Required task: Return every line of the material exactly.

Given material:
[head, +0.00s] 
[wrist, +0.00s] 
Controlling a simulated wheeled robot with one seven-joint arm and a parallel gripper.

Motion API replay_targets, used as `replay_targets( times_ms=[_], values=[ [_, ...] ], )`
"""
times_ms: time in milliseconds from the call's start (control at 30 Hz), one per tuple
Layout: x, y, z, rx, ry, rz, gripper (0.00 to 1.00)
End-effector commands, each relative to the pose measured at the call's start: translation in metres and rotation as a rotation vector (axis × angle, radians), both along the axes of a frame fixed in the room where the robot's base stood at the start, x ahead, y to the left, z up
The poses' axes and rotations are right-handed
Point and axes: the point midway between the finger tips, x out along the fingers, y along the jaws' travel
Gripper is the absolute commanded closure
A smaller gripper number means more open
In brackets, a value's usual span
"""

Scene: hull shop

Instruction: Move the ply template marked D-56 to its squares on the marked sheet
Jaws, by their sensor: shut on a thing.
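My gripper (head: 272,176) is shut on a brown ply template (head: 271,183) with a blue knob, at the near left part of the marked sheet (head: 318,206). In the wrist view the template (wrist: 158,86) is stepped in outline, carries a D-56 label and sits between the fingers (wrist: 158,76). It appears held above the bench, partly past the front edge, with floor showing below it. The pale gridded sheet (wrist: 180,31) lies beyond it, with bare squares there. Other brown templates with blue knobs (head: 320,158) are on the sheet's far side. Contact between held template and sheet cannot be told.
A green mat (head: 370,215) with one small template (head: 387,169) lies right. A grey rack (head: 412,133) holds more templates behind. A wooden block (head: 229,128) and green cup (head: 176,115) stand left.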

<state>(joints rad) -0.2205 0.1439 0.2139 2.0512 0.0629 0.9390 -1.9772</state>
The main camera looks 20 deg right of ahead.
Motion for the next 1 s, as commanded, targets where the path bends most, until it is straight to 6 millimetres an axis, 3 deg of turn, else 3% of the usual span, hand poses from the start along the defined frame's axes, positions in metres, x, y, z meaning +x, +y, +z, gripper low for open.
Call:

Output for this exercise:
[head, +0.00s] 
[wrist, +0.00s] 
Controlling a simulated wheeled robot with one seven-joint arm and a parallel gripper.

Motion API replay_targets, used as `replay_targets( times_ms=[_], values=[ [_, ...] ], )`
"""
times_ms: time in milliseconds from the call's start (control at 30 Hz), one per tuple
Layout: x, y, z, rx, ry, rz, gripper (0.00 to 1.00)
End-effector commands, each relative to the pose measured at the call's start: translation in metres and rotation as a rotation vector (axis × angle, radians), both along the axes of a frame fixed in the room where the robot's base stood at the start, x ahead, y to the left, z up
The poses' axes and rotations are right-handed
Point and axes: the point midway between the finger tips, x out along the fingers, y along the jaws' travel
Gripper is the absolute commanded closure
A smaller gripper number means more open
In brackets, a value's usual span
"""

Scene: hull shop

Instruction: Move the ply template marked D-56 to its squares on the marked sheet
Jaws, by their sensor: shut on a thing.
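My gripper (head: 272,176) is shut on a brown ply template (head: 271,183) with a blue knob, at the near left part of the marked sheet (head: 318,206). In the wrist view the template (wrist: 158,86) is stepped in outline, carries a D-56 label and sits between the fingers (wrist: 158,76). It appears held above the bench, partly past the front edge, with floor showing below it. The pale gridded sheet (wrist: 180,31) lies beyond it, with bare squares there. Other brown templates with blue knobs (head: 320,158) are on the sheet's far side. Contact between held template and sheet cannot be told.
A green mat (head: 370,215) with one small template (head: 387,169) lies right. A grey rack (head: 412,133) holds more templates behind. A wooden block (head: 229,128) and green cup (head: 176,115) stand left.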

<state>(joints rad) -0.2205 0.1439 0.2139 2.0512 0.0629 0.9390 -1.9772</state>
The main camera looks 20 deg right of ahead.
Motion for the next 1 s, as commanded, targets where the path bends most, until it is straight to 6 millimetres an axis, 3 deg of turn, else 3% of the usual span, hand poses from the start along the defined frame's axes, positions in metres, x, y, z meaning +x, +y, +z, gripper low for open.
Call:

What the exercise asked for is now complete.